> **CHALLENGE**: Read the listing and extract each line that includes the word "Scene".

> **SOURCE RECORDS**:

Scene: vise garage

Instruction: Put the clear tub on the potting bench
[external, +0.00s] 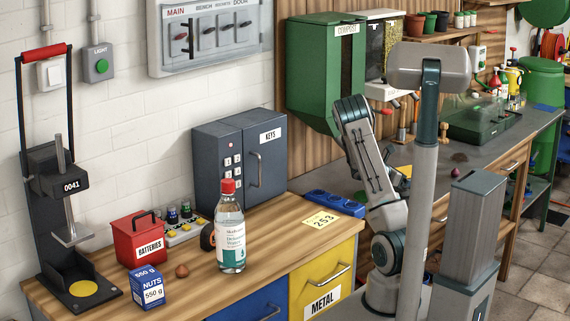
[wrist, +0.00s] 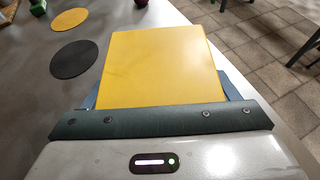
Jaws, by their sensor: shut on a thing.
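My gripper (wrist: 160,98) is shut on a square thing with a flat, plain yellow top (wrist: 160,65) in the wrist view. Blue-grey finger parts show at its left and right sides. No clear walls show, so I cannot tell whether this is the clear tub. It is over or near the edge of a grey bench top, which also shows in the external view as the grey-topped bench (external: 484,160) with plant pots on a shelf above. In the external view my arm and column hide the gripper.
A yellow disc (wrist: 69,19) and a black disc (wrist: 71,59) lie on the grey top. A green tray (external: 478,122) stands further along. The wooden counter (external: 275,245) at left holds a bottle (external: 230,235) and a blue box (external: 147,288). Tiled floor (wrist: 262,50) lies to the right.

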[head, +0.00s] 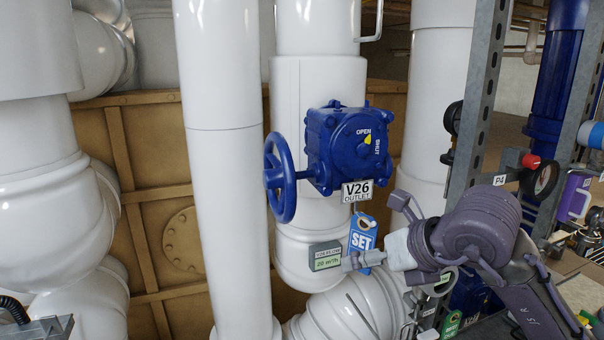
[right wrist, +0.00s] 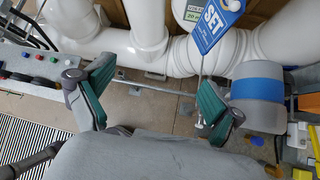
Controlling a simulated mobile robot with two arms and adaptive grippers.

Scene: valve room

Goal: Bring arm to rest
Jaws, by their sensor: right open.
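My right arm comes in from the right in the head view. Its gripper (head: 378,236) is in front of the pipes, below the blue valve V26 (head: 340,145). In the right wrist view the gripper (right wrist: 155,100) is open, its two teal-padded fingers wide apart, with nothing between them. A blue SET tag (head: 362,238) hangs under the valve, close to one finger. The tag also shows in the right wrist view (right wrist: 217,22), above the right-hand finger; I cannot tell whether they touch. My left gripper is not in view.
The valve's handwheel (head: 280,178) sticks out to the left. A small display box (head: 326,257) sits beside the tag. White pipes (head: 222,130) stand behind. A button panel (right wrist: 45,70) is at the left in the wrist view.

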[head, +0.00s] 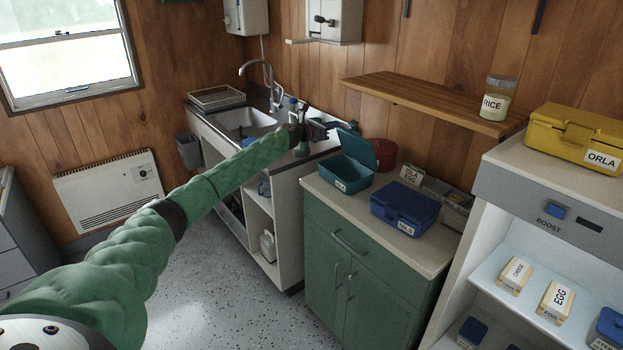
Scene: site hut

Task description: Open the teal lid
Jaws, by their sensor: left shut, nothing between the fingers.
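A teal box (336,175) stands at the back left of the green cabinet's worktop. Its teal lid (356,146) is swung up and leans back to the right, so the box is open at the top. My left gripper (326,127) is shut and empty, in the picture just above and left of the raised lid. It looks apart from the lid, though the gap in depth is hard to judge. My right gripper is out of view.
A blue box (405,207) stands right of the teal box, a dark red round tin (385,153) behind it. A wooden shelf (430,101) holds a rice jar (497,100). The sink (246,122) lies left. A yellow box (575,135) tops the white shelf unit at right.

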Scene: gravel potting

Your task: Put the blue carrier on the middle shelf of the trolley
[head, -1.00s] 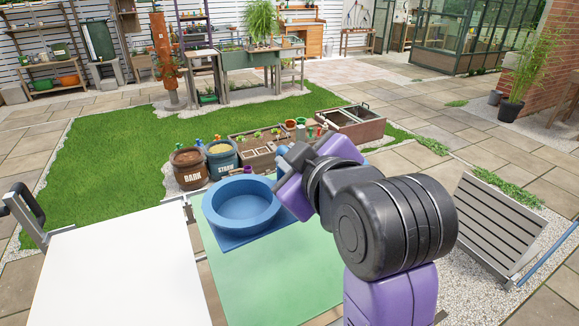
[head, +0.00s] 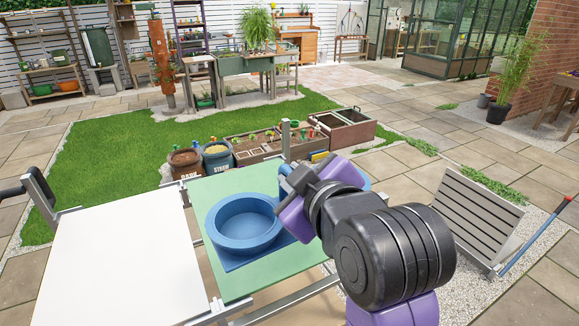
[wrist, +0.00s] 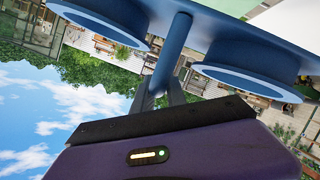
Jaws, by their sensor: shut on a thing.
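The blue carrier (head: 224,259) has a flat base, two round holders and an upright post (wrist: 174,52). One round holder (head: 243,225) shows clearly in the head view, and the other is mostly hidden behind my gripper. My gripper (head: 290,187) is shut on the post, which runs into the jaws in the wrist view. The trolley has a white panel (head: 110,260) at left and a green panel (head: 215,190) at right. The carrier appears over the green panel; I cannot tell whether it touches it. Which shelf the green panel is cannot be told.
A black trolley handle (head: 12,192) sits at far left and a metal post (head: 285,140) rises at the green panel's far edge. Bark (head: 185,163) and straw (head: 217,160) tubs stand beyond.

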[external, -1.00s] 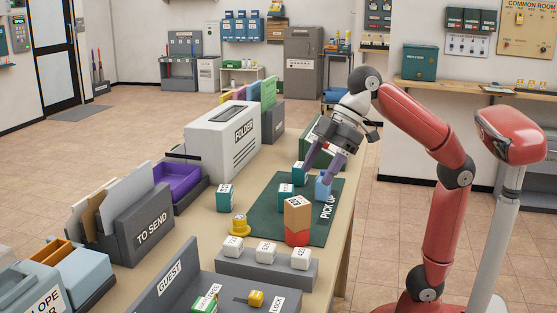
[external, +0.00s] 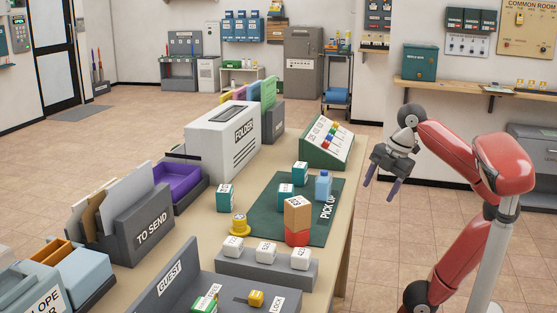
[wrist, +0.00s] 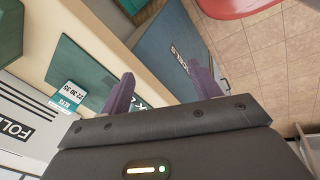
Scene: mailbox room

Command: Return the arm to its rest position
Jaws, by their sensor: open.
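My gripper (external: 383,188) is open and empty in the external view. It hangs in the air to the right of the table (external: 342,245), its purple fingers pointing down and apart. In the wrist view the two fingers of my gripper (wrist: 160,88) stand wide apart with nothing between them. My arm is folded back toward my base, with the elbow bent near the red head part.
A grey folder machine (external: 222,140) stands behind. The floor right of the table is clear.

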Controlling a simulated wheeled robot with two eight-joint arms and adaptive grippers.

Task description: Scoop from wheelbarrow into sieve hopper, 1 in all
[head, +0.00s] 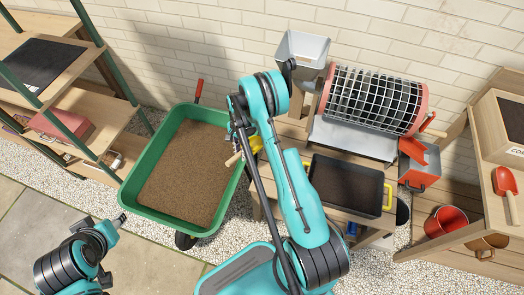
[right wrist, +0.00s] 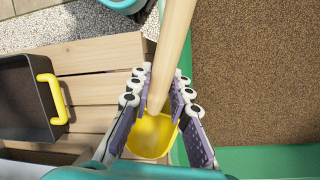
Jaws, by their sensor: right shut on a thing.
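The green wheelbarrow (head: 135,187) stands left of centre in the head view, filled with brown granular material (head: 185,172). The pale sieve hopper (head: 303,48) stands at the back beside the mesh drum (head: 372,100). My right gripper (head: 240,140) is at the wheelbarrow's right rim, shut on the wooden handle of a yellow scoop (head: 257,143). In the right wrist view, the gripper (right wrist: 155,105) has its fingers either side of the handle (right wrist: 172,50). The scoop's bowl (right wrist: 150,137) shows yellow, with no material visible. My left gripper (head: 120,220) is at lower left, its jaws unclear.
A dark tray (head: 345,187) with yellow handles sits on the wooden bench right of the wheelbarrow. Red containers (head: 445,221) and a red scoop (head: 503,182) are at the right. Shelving (head: 115,120) stands at the left. Paving lies open in front.

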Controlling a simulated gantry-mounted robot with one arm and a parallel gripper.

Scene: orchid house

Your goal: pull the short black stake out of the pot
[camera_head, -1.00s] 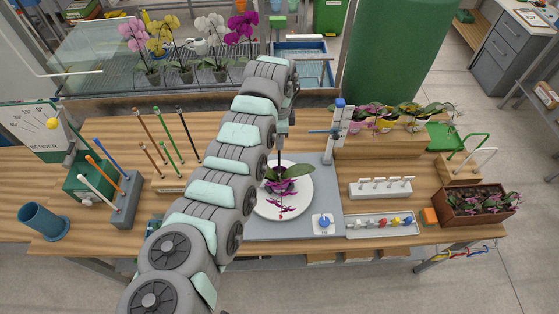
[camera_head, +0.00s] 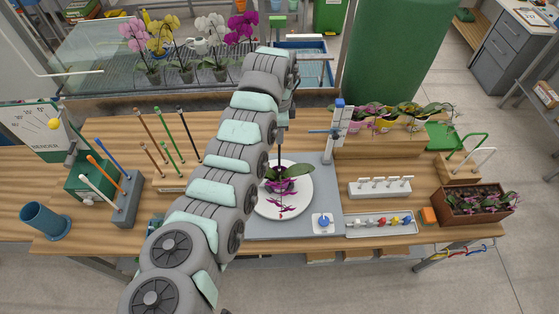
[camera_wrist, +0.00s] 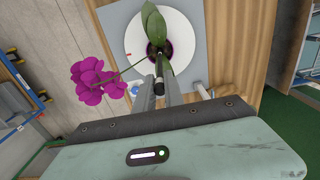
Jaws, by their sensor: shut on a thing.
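The potted orchid (camera_head: 285,178) has green leaves and purple flowers, and stands on a round white plate (camera_head: 262,207). In the wrist view its dark purple pot (camera_wrist: 151,50) shows under the leaves, and the purple flowers (camera_wrist: 95,82) hang to the left. My gripper (camera_wrist: 160,86) is over the pot, shut on the short black stake (camera_wrist: 159,88), whose top end points toward the wrist camera. In the head view the stake (camera_head: 280,155) is a thin dark line below my gripper (camera_head: 281,140). Leaves and fingers hide its lower end, so I cannot tell how deep it sits.
A post with a blue top (camera_head: 339,118) stands close right of my gripper. A white rack (camera_head: 380,188) and a tray of coloured clips (camera_head: 382,224) lie further right. A stake holder (camera_head: 127,200) and several upright stakes are on the left.

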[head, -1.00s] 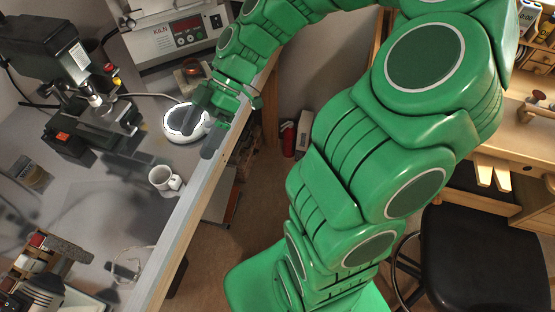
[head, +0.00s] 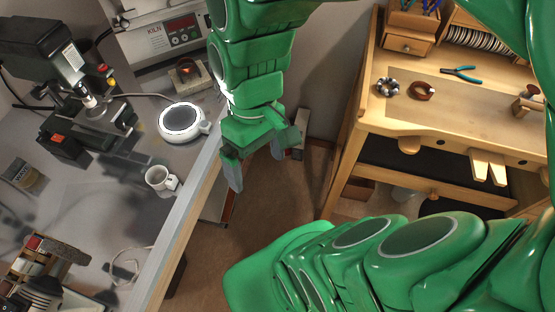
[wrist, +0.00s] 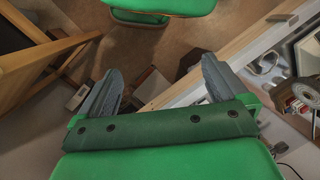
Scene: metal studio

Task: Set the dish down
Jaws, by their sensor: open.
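A round, pale-rimmed piece with a dark, flat top (head: 181,121) stands on the grey bench in the head view. I cannot tell whether its dark top is the dish or part of a warmer. It stands level and nothing holds it. My gripper (head: 256,172) is to its right, clear of it, past the bench's front edge and over the floor gap. The fingers are spread with nothing between them, as the wrist view (wrist: 160,82) also shows. No dish can be made out in the wrist view.
A white mug (head: 160,179) stands in front of the round piece. A kiln (head: 165,38), a small tray with an orange glow (head: 188,75) and a black drill press (head: 45,45) stand behind or left. A wooden workbench (head: 460,110) is at right.

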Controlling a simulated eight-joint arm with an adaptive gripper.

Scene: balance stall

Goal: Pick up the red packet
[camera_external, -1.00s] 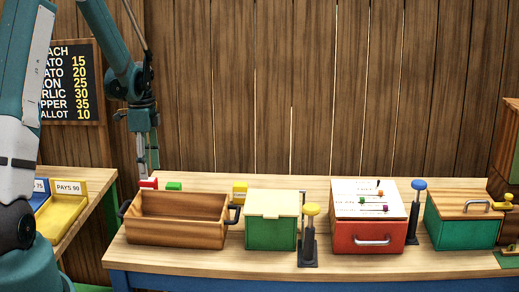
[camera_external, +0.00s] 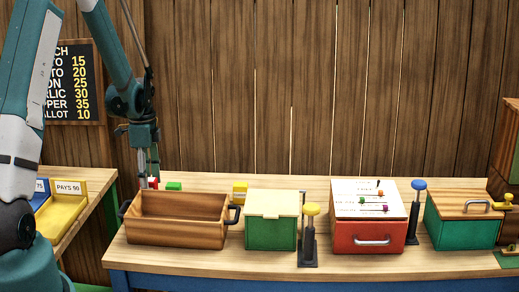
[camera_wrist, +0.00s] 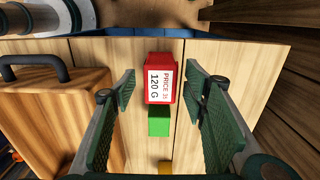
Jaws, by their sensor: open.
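The red packet (camera_wrist: 160,78) bears a white label reading "PRICE" and "120 G" and stands on the table between my two finger pads in the wrist view. In the external view only a small part of the red packet (camera_external: 153,182) shows behind the wooden crate. My gripper (camera_wrist: 163,105) is open, with one finger to each side of the packet and a gap on both sides. In the external view my gripper (camera_external: 148,178) points down behind the crate's left part, its tips partly hidden.
A green block (camera_external: 174,187) sits close beside the packet. The open wooden crate (camera_external: 178,235) stands in front. A yellow block (camera_external: 240,187), a green box (camera_external: 270,230) and a red box (camera_external: 367,238) stand to the right.

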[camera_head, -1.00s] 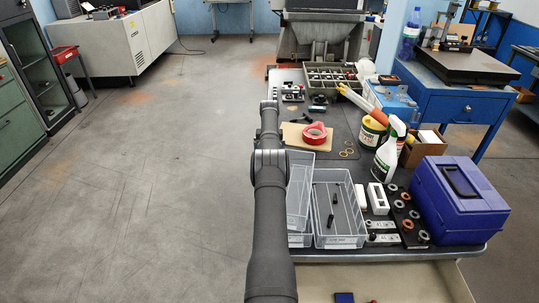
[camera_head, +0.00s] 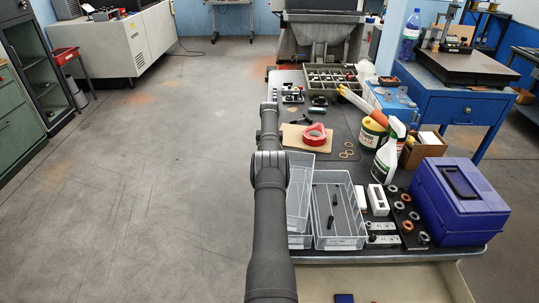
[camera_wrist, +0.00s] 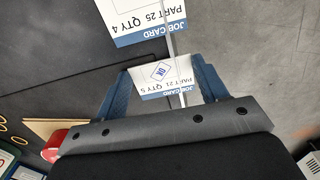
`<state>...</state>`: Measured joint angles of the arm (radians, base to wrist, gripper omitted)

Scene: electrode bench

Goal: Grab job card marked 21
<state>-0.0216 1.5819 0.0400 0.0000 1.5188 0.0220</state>
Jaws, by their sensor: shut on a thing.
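In the wrist view, the job card marked part 21 (camera_wrist: 165,77), white with a blue band, sits between the two blue fingers of my gripper (camera_wrist: 161,66). The fingers are closed against its sides, and its text appears upside down. A second job card, marked part 25 (camera_wrist: 150,18), lies just beyond the fingertips at the top of the view, apart from the held card. In the head view, my arm hides the gripper, and neither card shows.
A thin pale strip (camera_wrist: 172,45) runs past both cards. Red tape (camera_head: 314,135) lies on a tan board (camera_head: 291,134) with rubber bands nearby. Clear trays (camera_head: 338,242), a spray bottle (camera_head: 386,158) and a blue case (camera_head: 458,208) crowd the bench. Open floor (camera_head: 150,180) is left.

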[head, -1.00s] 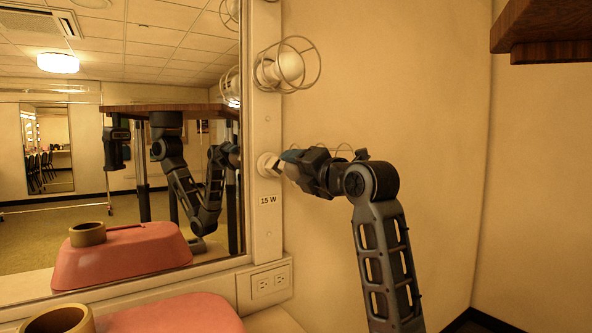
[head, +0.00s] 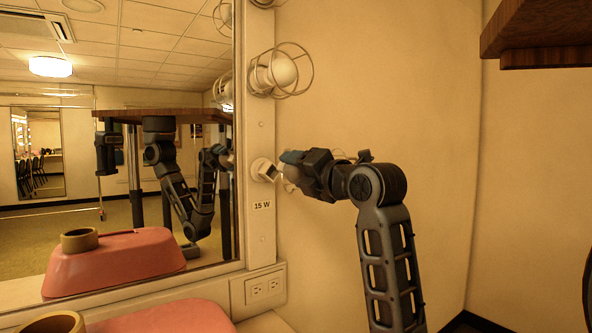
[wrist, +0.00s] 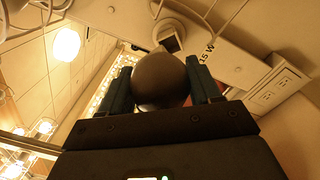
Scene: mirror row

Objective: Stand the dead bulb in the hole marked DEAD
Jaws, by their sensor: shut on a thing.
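The bulb (wrist: 163,80) is a dark, rounded shape between the two fingers of my gripper (wrist: 163,88) in the wrist view. My gripper (head: 288,163) is shut on it in the head view, just right of the socket (head: 263,170) above the 15 W label. A small gap shows between socket and gripper. The socket mouth (wrist: 171,38) looks dark and open past the bulb in the wrist view. Most of the bulb is hidden by the fingers in the head view. No DEAD marking or hole can be made out.
A caged bulb (head: 277,72) sits above the socket on the mirror frame. A pink block (head: 165,318) and a tan ring-shaped cup (head: 50,322) stand low at the left, reflected in the mirror. A wooden shelf (head: 540,45) juts in at upper right. The wall right of my arm is bare.

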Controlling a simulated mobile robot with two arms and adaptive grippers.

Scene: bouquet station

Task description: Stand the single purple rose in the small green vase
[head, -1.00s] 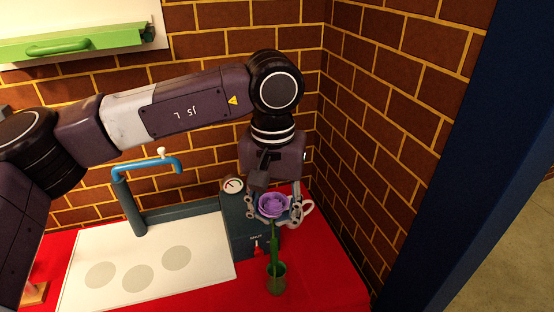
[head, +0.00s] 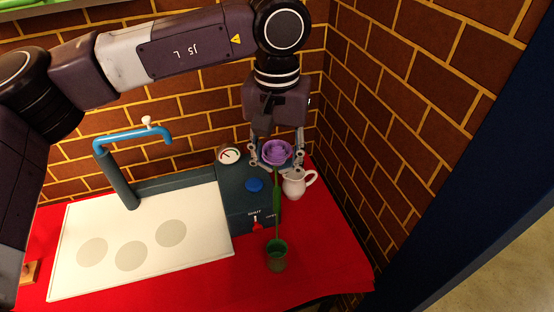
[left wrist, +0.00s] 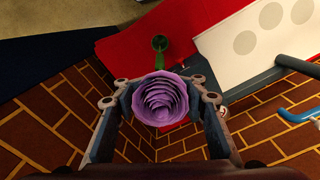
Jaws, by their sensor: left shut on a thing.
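The purple rose (head: 277,152) is held upright in my left gripper (head: 276,163), whose fingers are shut around it below the bloom. Its green stem (head: 277,200) hangs straight down toward the small green vase (head: 277,262). The vase stands on the red tabletop. The stem's lower end meets the vase mouth in the picture; I cannot tell whether it is inside or just above. In the left wrist view the bloom (left wrist: 160,99) sits between the fingers and hides most of the stem, with the vase (left wrist: 159,43) beyond. My right gripper is not in view.
A teal box (head: 238,190) with a gauge, a blue button and a red switch stands left of the stem. A white jug (head: 296,184) stands right of it. A white board (head: 130,245) and blue tap (head: 120,175) are at left. The red table (head: 325,255) is clear right of the vase.

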> **RESPONSE**:
Scene: vise garage
Scene: valve room
Scene: site hut
Scene: gravel potting
Scene: mailbox room
Scene: orchid house
Scene: metal studio
Scene: balance stall
Scene: electrode bench
Scene: mirror row
Scene: bouquet station

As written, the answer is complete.